Before you bet, you should consider whether this data dredging is going to be helpful to your bankroll (and the answer may sit in the English alphabet between M and P). If for some reason there was a yet to be uncovered factor(s) or angle(s) that was entirely valid, there is also a distinct chance that the market would ‘find’ these and correct over the course of those 3 years and moving forward (as markets tend toward efficiency).

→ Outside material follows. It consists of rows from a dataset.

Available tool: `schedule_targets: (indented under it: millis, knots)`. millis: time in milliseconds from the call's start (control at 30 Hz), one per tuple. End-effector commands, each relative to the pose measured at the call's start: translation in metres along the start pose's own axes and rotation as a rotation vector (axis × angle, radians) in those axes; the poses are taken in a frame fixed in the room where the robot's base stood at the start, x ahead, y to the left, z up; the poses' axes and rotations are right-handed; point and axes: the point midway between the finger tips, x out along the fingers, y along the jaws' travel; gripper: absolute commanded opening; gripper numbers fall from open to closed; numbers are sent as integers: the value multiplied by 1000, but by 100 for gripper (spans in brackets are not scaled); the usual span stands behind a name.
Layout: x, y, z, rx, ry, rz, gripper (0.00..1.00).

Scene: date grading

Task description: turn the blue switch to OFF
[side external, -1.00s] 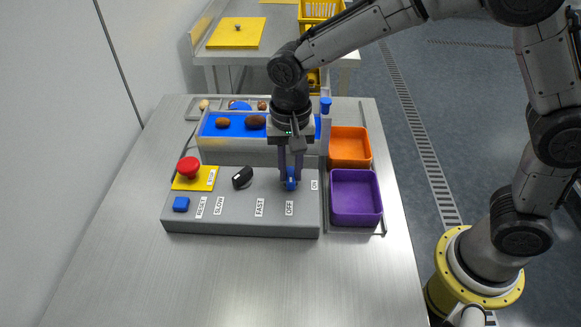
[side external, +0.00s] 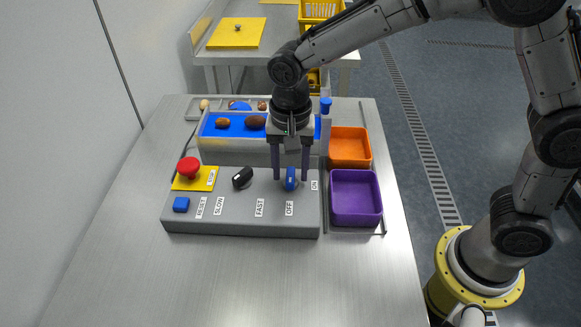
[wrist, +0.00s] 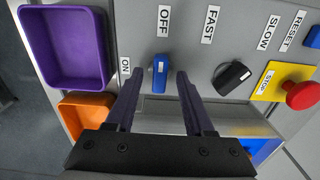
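The blue switch (side external: 291,177) is a knob at the right end of the grey control panel (side external: 240,222). In the wrist view the switch (wrist: 160,73) lies lengthwise in line with the OFF label (wrist: 163,21), with its pale mark on that side. The ON label (wrist: 125,67) is off to its left there. My gripper (side external: 291,180) is open, with one finger on each side of the switch. In the wrist view a gap shows between the switch and each finger.
A black knob (side external: 242,177), a red stop button (side external: 189,167) and a blue button (side external: 181,204) are on the same panel. Purple (side external: 355,220) and orange (side external: 350,162) trays stand to the right. A blue-floored tray (side external: 212,131) with dates is behind.

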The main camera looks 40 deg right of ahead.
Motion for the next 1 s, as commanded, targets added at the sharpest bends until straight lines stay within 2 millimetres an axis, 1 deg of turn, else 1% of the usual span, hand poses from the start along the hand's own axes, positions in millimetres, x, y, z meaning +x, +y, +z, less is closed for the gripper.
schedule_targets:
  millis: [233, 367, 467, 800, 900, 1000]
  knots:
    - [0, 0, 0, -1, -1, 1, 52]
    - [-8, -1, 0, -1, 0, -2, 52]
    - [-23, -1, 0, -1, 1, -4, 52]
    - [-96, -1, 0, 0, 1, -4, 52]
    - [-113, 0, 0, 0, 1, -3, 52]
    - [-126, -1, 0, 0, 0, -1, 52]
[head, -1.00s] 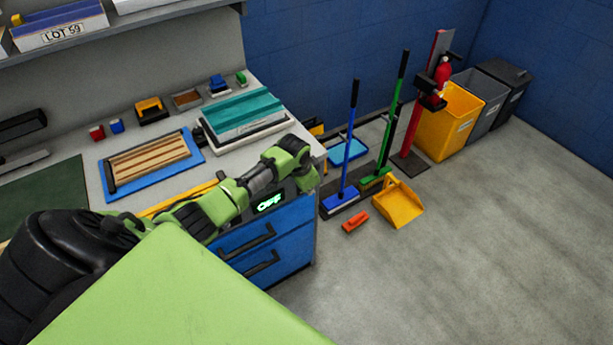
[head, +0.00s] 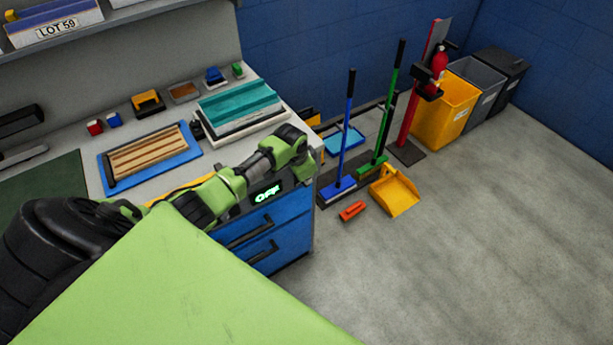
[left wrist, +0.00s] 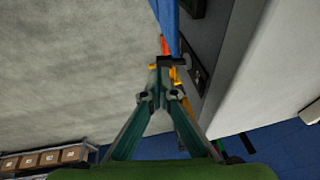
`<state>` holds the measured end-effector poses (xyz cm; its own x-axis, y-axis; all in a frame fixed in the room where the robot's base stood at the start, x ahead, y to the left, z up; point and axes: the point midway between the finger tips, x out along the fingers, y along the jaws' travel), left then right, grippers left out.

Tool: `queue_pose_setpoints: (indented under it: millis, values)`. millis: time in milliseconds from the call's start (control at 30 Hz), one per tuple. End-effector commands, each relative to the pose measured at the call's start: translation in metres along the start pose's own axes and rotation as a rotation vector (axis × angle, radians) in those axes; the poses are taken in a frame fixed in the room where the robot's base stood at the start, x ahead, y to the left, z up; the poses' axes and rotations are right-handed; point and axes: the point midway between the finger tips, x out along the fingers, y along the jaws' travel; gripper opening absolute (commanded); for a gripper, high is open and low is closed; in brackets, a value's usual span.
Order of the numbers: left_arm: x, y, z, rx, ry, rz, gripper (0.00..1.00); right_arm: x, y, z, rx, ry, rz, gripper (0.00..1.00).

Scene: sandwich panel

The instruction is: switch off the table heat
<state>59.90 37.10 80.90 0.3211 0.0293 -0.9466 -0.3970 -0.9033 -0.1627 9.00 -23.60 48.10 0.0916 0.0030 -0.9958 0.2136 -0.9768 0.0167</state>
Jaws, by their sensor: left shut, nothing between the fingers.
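The heated worktable (head: 75,125) stands at the left in the head view. Its front display (head: 267,194) glows green and reads OFF. In the left wrist view, a dark plate with a round control (left wrist: 198,78) sits on the pale front panel (left wrist: 212,45). My left gripper (left wrist: 165,66) is shut and empty, with its fingertips beside that plate; I cannot tell whether they touch anything. In the head view my left arm reaches along the table's front edge to its right corner, and its fingers are not clearly visible. My right gripper is not in view.
Blue drawers (head: 283,238) sit under the display. A blue tray with a striped panel (head: 150,155) and a teal-topped stack (head: 240,105) lie on the table. An orange brush (head: 352,211), a yellow dustpan (head: 395,192) and brooms are on the right.

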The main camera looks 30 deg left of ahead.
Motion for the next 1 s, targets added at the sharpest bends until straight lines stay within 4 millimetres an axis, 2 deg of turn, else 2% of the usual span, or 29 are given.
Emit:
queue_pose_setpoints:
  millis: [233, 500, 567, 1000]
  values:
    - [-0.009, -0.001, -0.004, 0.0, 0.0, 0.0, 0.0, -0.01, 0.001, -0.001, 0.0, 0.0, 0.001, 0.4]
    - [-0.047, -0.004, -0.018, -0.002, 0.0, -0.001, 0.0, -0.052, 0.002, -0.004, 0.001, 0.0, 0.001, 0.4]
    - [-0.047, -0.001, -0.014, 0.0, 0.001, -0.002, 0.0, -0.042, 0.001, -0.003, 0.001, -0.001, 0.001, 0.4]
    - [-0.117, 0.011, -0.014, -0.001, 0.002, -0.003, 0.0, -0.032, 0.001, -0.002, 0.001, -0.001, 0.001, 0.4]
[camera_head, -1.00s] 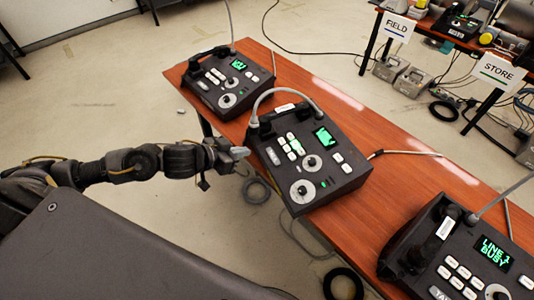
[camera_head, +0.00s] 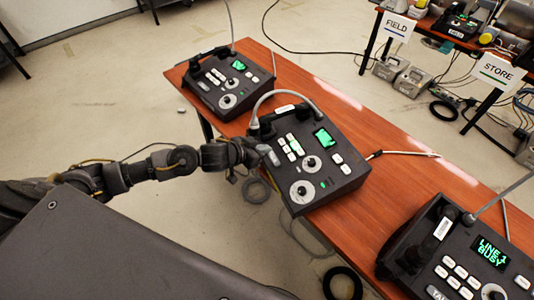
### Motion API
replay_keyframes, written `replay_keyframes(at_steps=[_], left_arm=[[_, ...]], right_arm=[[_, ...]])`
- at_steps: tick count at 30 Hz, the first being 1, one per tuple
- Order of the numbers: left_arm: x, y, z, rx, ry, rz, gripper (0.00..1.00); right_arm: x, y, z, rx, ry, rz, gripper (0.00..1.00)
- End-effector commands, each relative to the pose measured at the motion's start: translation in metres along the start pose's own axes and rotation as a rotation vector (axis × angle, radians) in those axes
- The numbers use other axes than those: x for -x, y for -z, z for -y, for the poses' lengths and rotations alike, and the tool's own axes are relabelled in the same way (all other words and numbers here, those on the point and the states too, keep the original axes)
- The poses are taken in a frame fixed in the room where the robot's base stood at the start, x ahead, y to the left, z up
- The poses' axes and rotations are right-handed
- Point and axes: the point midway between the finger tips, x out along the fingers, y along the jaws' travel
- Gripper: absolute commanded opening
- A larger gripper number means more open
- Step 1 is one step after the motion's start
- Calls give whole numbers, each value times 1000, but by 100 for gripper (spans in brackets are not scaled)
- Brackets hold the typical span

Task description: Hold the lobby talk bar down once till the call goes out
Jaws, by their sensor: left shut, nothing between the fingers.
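Three dark paging phones stand in a row on the wooden table: a far one (camera_head: 226,84), a middle one (camera_head: 318,190) and a near one (camera_head: 450,255) cut off by the frame edge. No lobby label is readable on any of them. The middle phone has a pale bar key (camera_head: 273,158) at its left edge, several white keys and a lit green screen (camera_head: 323,137) too small to read. My left gripper (camera_head: 262,149) is shut and empty, its tip at or just over that bar; I cannot tell whether it touches. My right gripper is out of view.
A grey gooseneck (camera_head: 285,92) arches over the middle phone. FIELD (camera_head: 397,27) and STORE (camera_head: 495,72) signs stand at the back right. Cables lie on the floor beside the table (camera_head: 385,150).

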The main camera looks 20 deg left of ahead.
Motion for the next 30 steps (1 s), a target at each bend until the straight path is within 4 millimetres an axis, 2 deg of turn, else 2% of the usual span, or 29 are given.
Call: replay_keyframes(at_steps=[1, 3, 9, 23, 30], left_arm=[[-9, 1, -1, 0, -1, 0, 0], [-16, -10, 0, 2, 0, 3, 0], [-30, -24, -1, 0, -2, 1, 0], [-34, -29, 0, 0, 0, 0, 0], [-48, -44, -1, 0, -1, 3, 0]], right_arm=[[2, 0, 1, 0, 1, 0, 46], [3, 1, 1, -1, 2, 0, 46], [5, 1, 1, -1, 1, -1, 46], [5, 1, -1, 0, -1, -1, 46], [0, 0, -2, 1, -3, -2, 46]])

Looking backwards and finding out what patterns exist and then fitting that with your narrative is something to be wary of (at a minimum), just as we found in the first tweet when looking at the performance of:
Super Bowl Champions
Against the spread
Away from home in week 2
After covering in week 1
(For the record, even with the trend suggesting an inflated line and a letdown spot, the Super Bowl Champion New England Patriots, playing away from home in week 2, after covering against the Pittsburgh Steelers in Foxborough in week 1, covered the spread winning 43-0…. but there is no need for a victory lap on this one or that would just be letting outcome bias fool us).
We cannot opt-in or opt-out when it comes to many biases that impact our betting and there is not necessarily a way to ‘defeat’ these elements that impact decision making. We can, however, be acutely aware of their existence and manage their influence (especially negative influence) on how we evaluate information and ultimately make decisions.